• [Robot action calls]:
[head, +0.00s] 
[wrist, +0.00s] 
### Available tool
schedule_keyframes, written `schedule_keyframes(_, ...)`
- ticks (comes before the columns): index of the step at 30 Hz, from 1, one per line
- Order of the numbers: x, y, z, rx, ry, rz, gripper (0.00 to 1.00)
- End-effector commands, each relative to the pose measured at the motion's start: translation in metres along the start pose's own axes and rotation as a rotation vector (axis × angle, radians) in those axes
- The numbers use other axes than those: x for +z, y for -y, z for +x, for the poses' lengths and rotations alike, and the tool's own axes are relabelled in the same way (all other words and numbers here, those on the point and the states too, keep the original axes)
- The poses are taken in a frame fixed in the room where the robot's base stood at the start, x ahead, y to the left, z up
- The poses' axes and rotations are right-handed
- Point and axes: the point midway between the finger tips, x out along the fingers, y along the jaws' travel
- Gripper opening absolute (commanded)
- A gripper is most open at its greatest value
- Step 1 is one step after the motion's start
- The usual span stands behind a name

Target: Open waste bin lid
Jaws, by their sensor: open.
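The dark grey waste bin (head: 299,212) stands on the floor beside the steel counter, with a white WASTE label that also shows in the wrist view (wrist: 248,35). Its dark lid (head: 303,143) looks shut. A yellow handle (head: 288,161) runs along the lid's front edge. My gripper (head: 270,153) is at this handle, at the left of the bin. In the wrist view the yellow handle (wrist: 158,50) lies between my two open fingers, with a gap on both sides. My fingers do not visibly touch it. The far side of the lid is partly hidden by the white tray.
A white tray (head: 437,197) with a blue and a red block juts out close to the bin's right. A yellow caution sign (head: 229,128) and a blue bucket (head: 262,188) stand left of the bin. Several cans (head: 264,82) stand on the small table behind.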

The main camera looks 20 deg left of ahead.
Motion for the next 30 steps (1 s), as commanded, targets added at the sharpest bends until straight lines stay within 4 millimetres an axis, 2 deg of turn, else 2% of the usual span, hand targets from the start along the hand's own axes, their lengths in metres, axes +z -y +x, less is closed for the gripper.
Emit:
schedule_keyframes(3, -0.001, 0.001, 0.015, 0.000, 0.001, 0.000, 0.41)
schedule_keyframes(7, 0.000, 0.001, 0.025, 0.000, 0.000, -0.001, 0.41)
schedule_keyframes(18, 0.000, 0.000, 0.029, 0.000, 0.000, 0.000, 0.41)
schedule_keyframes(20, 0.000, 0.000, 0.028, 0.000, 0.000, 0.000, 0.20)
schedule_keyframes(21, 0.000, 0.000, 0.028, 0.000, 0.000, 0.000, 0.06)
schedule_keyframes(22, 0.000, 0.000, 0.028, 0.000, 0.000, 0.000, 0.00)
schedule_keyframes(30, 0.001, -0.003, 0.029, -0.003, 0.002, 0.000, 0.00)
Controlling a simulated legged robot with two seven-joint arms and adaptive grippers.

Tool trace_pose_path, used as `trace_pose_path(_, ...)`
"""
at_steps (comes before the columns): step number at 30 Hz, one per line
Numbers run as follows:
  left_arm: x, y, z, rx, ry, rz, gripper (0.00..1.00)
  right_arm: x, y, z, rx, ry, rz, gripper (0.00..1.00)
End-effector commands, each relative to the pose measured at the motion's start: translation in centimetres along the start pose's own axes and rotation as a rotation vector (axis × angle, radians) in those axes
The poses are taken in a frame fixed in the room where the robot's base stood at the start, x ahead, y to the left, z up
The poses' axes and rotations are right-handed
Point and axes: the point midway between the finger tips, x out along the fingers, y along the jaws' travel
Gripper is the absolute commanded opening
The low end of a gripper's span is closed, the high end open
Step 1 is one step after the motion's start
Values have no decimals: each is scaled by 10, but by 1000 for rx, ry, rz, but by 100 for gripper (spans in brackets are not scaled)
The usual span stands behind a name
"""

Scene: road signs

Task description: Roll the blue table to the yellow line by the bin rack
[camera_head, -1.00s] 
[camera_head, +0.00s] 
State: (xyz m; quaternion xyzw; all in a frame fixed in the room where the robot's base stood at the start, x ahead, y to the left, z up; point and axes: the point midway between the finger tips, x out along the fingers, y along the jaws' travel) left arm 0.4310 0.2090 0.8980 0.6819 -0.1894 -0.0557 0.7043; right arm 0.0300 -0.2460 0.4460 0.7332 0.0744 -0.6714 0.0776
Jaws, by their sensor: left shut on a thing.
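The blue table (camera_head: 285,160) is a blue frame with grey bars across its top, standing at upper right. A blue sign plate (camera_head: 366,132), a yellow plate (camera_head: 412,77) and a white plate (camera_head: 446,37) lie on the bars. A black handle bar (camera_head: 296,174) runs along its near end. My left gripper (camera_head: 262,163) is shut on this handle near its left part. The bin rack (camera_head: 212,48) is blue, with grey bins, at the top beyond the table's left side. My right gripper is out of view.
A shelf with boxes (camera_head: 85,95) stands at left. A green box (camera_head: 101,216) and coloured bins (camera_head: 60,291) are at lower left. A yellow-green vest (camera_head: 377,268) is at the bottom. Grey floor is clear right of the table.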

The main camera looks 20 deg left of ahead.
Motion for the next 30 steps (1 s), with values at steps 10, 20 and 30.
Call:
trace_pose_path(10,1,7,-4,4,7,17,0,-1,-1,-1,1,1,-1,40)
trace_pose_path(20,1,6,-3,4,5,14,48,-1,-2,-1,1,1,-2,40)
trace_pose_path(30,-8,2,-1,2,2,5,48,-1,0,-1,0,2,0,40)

• [DIRECTION]:
Among the records above, extract exactly the lines from the line with "- The numbers" to the line with "- The poses are", both lines included, and leave out the rest.

• [ANSWER TO THIS TASK]:
- The numbers use other axes than those: x for +z, y for -y, z for +x, for the poses' lengths and rotations alike, and the tool's own axes are relabelled in the same way (all other words and numbers here, those on the point and the states too, keep the original axes)
- The poses are taken in a frame fixed in the room where the robot's base stood at the start, x ahead, y to the left, z up

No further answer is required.